Les documents fournis par la Ville à la VG ne permettent notamment pas d’avoir «l’état de la dette à long terme». Les prévisions de la Ville ne tiennent par ailleurs pas compte des «résultats financiers les plus récents» de la métropole, indique le document de présentation de Mme Galipeau, dont Métro a obtenu copie. Or, la pandémie a eu des impacts importants sur la situation financière de la Ville.

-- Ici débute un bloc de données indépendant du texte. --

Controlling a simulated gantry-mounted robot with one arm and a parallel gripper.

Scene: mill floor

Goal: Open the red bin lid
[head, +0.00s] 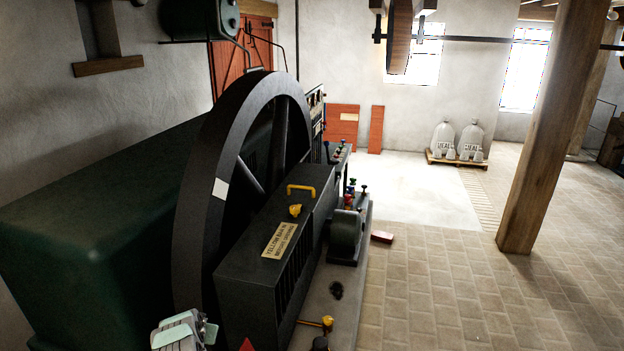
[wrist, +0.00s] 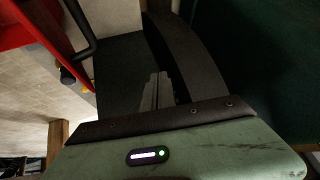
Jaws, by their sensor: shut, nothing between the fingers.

«Il est impératif, afin que nous puissions donner une opinion, d’avoir des pièces justificatives suffisantes», a expliqué Mme Galipeau dans sa présentation devant les élus, mardi. Or, «les informations qui nous ont été fournies à ce jour sont incomplètes», a-t-elle ajouté.
C’est donc avec regret que Mme Galipeau a dû laisser tomber ce mandat, après avoir entamé plusieurs démarches dans les dernières années pour atteindre cet objectif.
La VG s’est notamment rendue à Québec pour tirer des leçons de l’exercice d’inspection du rapport préélectoral en place à l’Assemblée nationale depuis 2018. Elle a aussi fait appel à plusieurs «experts» de même qu’à d’anciennes vérificatrices générales qui ont oeuvré dans le milieu municipal. «On a fait beaucoup de travail», a évoqué Mme Galipeau.
L’opposition fulmine
Les explications de la VG pour expliquer son incapacité d’inspecter l’état des finances de la Ville ont fait sursauter l’opposition officielle.
«J’ai une incompréhension pourquoi les services n’ont pas pu vous donner ces informations et je comprends qu’il y a eu des demandes à répétition. Pour moi, c’est choquant. Je sais que la Ville a ces informations-là», a lancé le chef intérimaire d’Ensemble Montréal, Lionel Perez. Ce dernier estime donc qu’il y a eu «un manque de collaboration des services de la Ville» pour répondre aux «demandes répétées» de la VG.
À cet égard, Mme Galipeau a assuré avoir reçu dans les dernières années certaines informations de la part de la Ville. Il s’agit notamment de courriels et «d’extraits du budget de l’année précédente». «Mais ce n’était pas des éléments suffisants pour convenir qu’on pourrait émettre une opinion», a réitéré la VG.
«À un moment donné, je ne peux pas faire des miracles. Je travaille avec les informations qu’on me fournit», a-t-elle renchéri.
Pour le conseiller indépendant de Snowdon, Marvin Rotrand, le constat est clair. «C’est une perte pour la démocratie», a-t-il laissé tomber pendant la séance plénière.
Je suis choqué, abasourdi et sans mots face aux constats de la VG. C'est un rapport dévastateur à l'égard de la ville qui démontre une manque de volonté. #polmtl
— Lionel Perez (@lionelperez) January 26, 2021
L’administration Plante se défend
Des élus de l’administration de Valérie Plante ont pour leur part fait valoir que l’incapacité de la VG de remplir ce mandat revient de la complexité de ce processus, et non pas de l’inaction de la Ville, comme l’a fait valoir l’opposition.
«Je ne sens pas qu’il y a eu un manque de collaboration de l’ensemble des services. Je sens que c’est un dossier qui demande d’être plus approfondi», a notamment affirmé la conseillère de Projet Montréal et membre du comité d’audit de la Ville, Laurence Lavigne Lalonde. «C’est un dossier énorme», a convenu Mme Galipeau.
En début d’après-midi, le président du comité exécutif, Benoit Dorais, a pour sa part souligné que certaines informations demandées par la VG «n’existent pas».
«Les sytèmes informatiques ne permettent pas de produire les documents [demandés] dans les normes de la vérificatrice générale», a-t-il également fait valoir. L’élu a par ailleurs assuré que le Service des finances réalisera malgré tout un rapport sur les revenus et les dépenses de la Ville, comme prévu, même si la VG ne pourra inspecter celui-ci.
En janvier 2018, l’administration municipale s’était engagée à demander à la VG de réaliser un audit sur un rapport préélectoral sur les finances de la Ville. Mme Galipeau avait ensuite reçu un mandat officiel en ce sens en août 2019.